Credential Management¶
Environment Variables¶
All sensitive credentials are managed via environment variables:
# Hetzner Cloud
TF_VAR_hcloud_token
# S3 Object Storage (shared)
TF_VAR_hetzner_s3_access_key
TF_VAR_hetzner_s3_secret_key
# Storage Box
TF_VAR_longhorn_cifs_username
TF_VAR_longhorn_cifs_password
TF_VAR_storagebox_csi_username
TF_VAR_storagebox_csi_password
# SMTP
TF_VAR_smtp_username
TF_VAR_smtp_password
Benefits:
No hardcoded secrets in version control
Easy rotation (update .env file and apply)
Separation between code and credentials
Standard practice for infrastructure as code
Application Secrets Management¶
For application-level secrets (database passwords, API keys, etc.), the cluster implements a dedicated namespace pattern with External Secrets Operator (ESO):
Architecture:
Source namespace:
application-secrets- holds bootstrap secretsTarget namespaces: Application namespaces (e.g.,
gitlabbda)Replication: ESO automatically syncs via ClusterSecretStore
Isolation: Namespace restrictions prevent lateral access
Security properties:
✅ No secrets in Git: Only ExternalSecret declarations (config) committed
✅ Namespace isolation: ClusterSecretStore restricted via
conditions.namespaces✅ Least privilege RBAC: ServiceAccounts have read-only access
✅ Centralized rotation: Update source secret, ESO propagates everywhere
✅ Audit trail: Kubernetes events track secret access
Example: GitLab BDA manages 15+ secrets using this pattern, with ClusterSecretStore restricted to only the gitlabbda namespace.

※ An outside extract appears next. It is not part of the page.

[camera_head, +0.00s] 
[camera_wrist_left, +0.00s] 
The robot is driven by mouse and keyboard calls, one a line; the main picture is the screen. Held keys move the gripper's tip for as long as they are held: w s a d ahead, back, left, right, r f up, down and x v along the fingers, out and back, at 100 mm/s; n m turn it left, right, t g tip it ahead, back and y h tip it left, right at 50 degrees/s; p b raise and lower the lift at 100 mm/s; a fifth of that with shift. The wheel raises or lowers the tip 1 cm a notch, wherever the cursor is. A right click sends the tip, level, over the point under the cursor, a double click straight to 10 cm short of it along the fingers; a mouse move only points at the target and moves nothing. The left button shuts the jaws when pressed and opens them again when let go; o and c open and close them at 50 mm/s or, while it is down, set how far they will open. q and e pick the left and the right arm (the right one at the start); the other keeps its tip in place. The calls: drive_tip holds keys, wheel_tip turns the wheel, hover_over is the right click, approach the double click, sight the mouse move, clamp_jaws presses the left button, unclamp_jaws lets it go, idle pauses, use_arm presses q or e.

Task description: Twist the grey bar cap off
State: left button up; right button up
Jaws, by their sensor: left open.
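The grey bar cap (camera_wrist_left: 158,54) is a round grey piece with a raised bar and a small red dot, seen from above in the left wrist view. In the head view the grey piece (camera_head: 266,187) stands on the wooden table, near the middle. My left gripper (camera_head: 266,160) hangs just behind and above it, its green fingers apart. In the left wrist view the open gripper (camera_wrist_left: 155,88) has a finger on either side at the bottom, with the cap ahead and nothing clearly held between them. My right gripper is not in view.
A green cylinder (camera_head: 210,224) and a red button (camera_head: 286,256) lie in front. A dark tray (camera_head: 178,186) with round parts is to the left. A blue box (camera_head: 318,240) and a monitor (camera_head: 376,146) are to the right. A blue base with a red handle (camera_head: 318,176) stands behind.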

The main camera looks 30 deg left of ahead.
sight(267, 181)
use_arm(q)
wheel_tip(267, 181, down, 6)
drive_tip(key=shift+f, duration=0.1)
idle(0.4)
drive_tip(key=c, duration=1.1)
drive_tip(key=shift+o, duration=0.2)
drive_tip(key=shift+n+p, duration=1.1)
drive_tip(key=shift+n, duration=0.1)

Even though the ClusterSecretStore is cluster-scoped, namespace conditions enforce strict isolation.
See Application Secrets Architecture for complete design rationale and implementation guide.
Network Encryption¶
Cilium Wireguard Mode¶
Enabled: Transparent encryption of all pod-to-pod traffic across nodes
Implementation:
Automatic key rotation
Kernel-level encryption (fast)
Zero application changes required
Protection against node-level network sniffing
Configuration in kube.tf:
cilium_values = <<EOT
encryption:
enabled: true
type: wireguard
EOT
Benefits:
Protects data in transit between nodes
Encrypts across the Hetzner private network
Minimal performance overhead (Wireguard is fast)
Meets compliance requirements for data in transit
Secret Management in Kubernetes¶
Current approach: Kubernetes Secrets (base64-encoded)
Future considerations:
External Secrets Operator integration
HashiCorp Vault for dynamic secrets
Sealed Secrets for Git-stored encrypted secrets
Best practices followed:
RBAC restrictions on secret access
Namespace isolation
Minimal secret replication
Regular secret rotation reminders
Summary¶
The KUP6S security model prioritizes:
Strong authentication over IP restrictions for SSH
Critical API protection through jumphost-only access
Operational simplicity over theoretical security gains
Reliability through redundancy rather than single points of failure
Pragmatic cost optimization that preserves system reliability
Security is achieved through proven, industry-standard practices rather than complex custom configurations.